■ **Goal of the exercise**: Only one span of the listing below is wanted: the lines from the one with "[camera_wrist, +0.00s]" through the one with "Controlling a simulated", reproduced exactly, both ends kept.

■ **Data block**:
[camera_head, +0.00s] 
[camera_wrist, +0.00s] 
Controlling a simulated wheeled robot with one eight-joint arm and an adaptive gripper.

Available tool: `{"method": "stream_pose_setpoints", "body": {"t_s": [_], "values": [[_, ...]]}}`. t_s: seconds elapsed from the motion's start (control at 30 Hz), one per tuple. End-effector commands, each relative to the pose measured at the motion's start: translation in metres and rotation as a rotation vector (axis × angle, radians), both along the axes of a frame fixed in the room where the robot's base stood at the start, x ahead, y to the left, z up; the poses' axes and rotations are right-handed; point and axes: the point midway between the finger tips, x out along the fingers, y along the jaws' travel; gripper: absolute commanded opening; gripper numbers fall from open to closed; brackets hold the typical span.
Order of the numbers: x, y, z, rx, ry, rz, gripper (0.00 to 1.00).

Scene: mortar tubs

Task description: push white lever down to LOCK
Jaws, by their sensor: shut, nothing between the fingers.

■ **Task answer**:
[camera_wrist, +0.00s] 
Controlling a simulated wheeled robot with one eight-joint arm and an adaptive gripper.

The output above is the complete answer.